By: Blonde Two
Have you ever noticed how many of our idioms include the word ‘walk’? A while ago now, I spent a happy afternoon sitting on Dartmoor and ‘collecting’ as many of these beauties as I could think of. Most of my idioms presented walking in a positive light although a few were negative, some I had never heard of. The English language is, I fear, a fickle tutor. Here are a few Blonde favourites, do feel free to add any that you think I may have forgotten.
Walking idioms with a positive theme
‘Walking on air.’ To walk wearing expensive cushioned walking boots.
‘Walking on sunshine.’ To walk wearing expensive cushioned walking boots that are far too hot in the summer.
‘Take a walk on the wild side.’ To avoid the leeward side of a hill or mountain and get blown off the windward side.

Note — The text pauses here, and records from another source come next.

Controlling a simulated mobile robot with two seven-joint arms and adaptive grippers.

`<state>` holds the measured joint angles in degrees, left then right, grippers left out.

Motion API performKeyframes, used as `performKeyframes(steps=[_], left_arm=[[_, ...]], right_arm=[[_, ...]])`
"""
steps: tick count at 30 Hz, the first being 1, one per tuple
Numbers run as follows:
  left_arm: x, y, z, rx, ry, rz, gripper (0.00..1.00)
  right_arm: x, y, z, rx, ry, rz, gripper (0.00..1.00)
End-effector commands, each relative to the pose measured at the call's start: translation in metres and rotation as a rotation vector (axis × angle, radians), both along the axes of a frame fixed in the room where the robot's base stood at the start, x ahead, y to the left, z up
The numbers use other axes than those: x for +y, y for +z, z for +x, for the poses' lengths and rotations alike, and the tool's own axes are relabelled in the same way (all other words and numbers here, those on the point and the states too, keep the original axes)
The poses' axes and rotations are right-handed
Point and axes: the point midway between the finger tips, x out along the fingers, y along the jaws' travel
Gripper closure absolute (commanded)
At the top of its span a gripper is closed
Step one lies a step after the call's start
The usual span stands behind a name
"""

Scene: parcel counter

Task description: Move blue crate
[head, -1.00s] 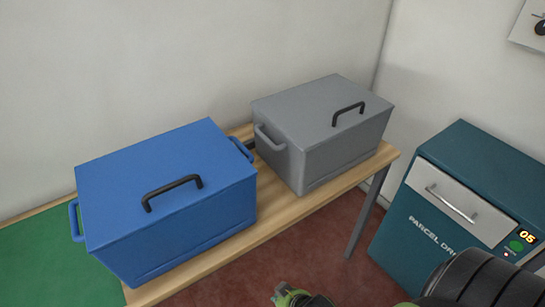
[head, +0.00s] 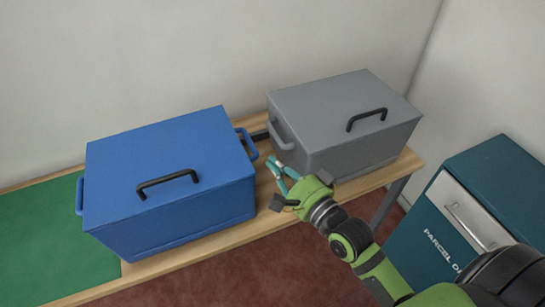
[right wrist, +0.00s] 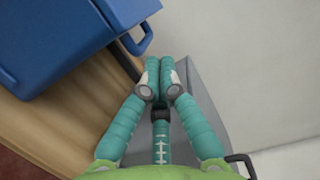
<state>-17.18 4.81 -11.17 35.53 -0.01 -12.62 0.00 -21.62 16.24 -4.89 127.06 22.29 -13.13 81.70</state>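The blue crate (head: 165,180) stands on the left part of the wooden table. It has a dark handle (head: 168,182) on its lid and a blue side handle (head: 246,144) at its right end. Another blue side handle shows at its left end. My left gripper is out of view.
A grey crate (head: 340,115) stands on the table (head: 190,247) close to my right gripper. A green surface (head: 50,245) lies left of the blue crate. A teal parcel cabinet (head: 495,180) stands at the right. A wall runs behind the table.

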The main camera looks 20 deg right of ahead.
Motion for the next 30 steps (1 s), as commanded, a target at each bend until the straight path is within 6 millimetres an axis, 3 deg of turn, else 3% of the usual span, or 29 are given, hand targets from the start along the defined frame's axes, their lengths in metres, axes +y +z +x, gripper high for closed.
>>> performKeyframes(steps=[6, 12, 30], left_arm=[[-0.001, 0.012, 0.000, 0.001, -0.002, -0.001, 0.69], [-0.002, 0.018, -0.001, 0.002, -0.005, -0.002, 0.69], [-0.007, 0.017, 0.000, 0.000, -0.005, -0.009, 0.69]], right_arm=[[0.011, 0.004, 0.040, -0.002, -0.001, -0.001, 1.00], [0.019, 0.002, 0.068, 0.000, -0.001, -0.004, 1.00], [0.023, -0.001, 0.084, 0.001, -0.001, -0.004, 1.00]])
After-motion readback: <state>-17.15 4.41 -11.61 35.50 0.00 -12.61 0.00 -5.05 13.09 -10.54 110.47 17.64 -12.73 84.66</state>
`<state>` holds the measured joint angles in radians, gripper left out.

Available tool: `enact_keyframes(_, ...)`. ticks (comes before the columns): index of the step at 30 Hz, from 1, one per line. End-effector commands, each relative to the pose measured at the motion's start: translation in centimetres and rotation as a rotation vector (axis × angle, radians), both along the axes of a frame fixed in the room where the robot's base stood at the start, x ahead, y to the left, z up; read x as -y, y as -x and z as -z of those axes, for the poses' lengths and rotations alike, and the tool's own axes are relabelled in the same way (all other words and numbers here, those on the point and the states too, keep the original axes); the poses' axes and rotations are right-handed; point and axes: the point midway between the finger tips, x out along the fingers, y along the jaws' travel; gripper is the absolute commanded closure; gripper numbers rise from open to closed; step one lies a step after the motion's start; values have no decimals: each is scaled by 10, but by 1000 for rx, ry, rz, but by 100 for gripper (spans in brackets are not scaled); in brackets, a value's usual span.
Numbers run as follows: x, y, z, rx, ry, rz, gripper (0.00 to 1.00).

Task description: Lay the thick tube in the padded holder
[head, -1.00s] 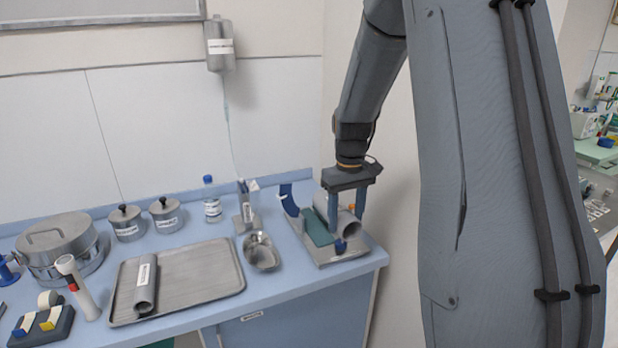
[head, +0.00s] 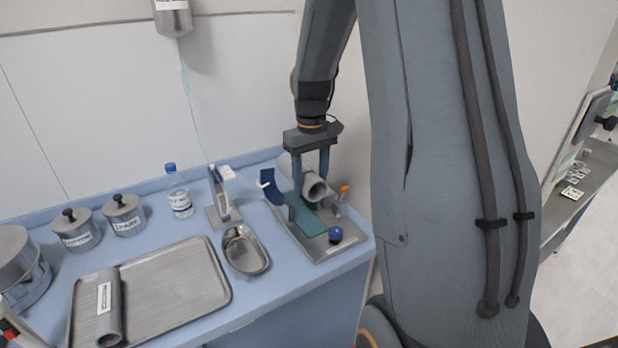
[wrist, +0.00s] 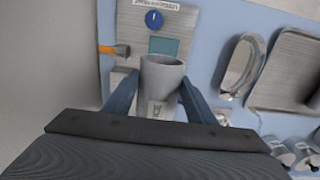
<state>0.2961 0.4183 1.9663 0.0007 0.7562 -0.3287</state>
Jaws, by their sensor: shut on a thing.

‘To walk the walk.’ To undertake a perambulation without running, skipping, hopping or hobbling.
‘Worship the ground he walks on.’ To love someone so much that you love his floors (but not his windows) enough to clean them.
‘Walk down memory lane.’ To take a wrong turning through excessive use of the phrase, ‘It’s this way, I recognise it from last time.’
Walking idioms with a negative theme
‘Walk the plank.’ To dive headlong into a simmering pit of sharks.
‘Take a long walk off a short pier.’ To dive headlong into the sand, thus avoiding the simmering pit of sharks but experiencing a bad concussion.
‘Run before you can walk.’ To fall head first in a Dartmoor bog because you have decided to go for the ‘speed rather than accuracy’ approach.
Walking idioms I had never heard of
‘Walk softly and carry a big stick.’ To approach a potential argument with a willingness to debate, but the ability to strike back.
‘Cock of the walk.’ You’ll have to look that one up yourself… I am far too embarrassed to do so!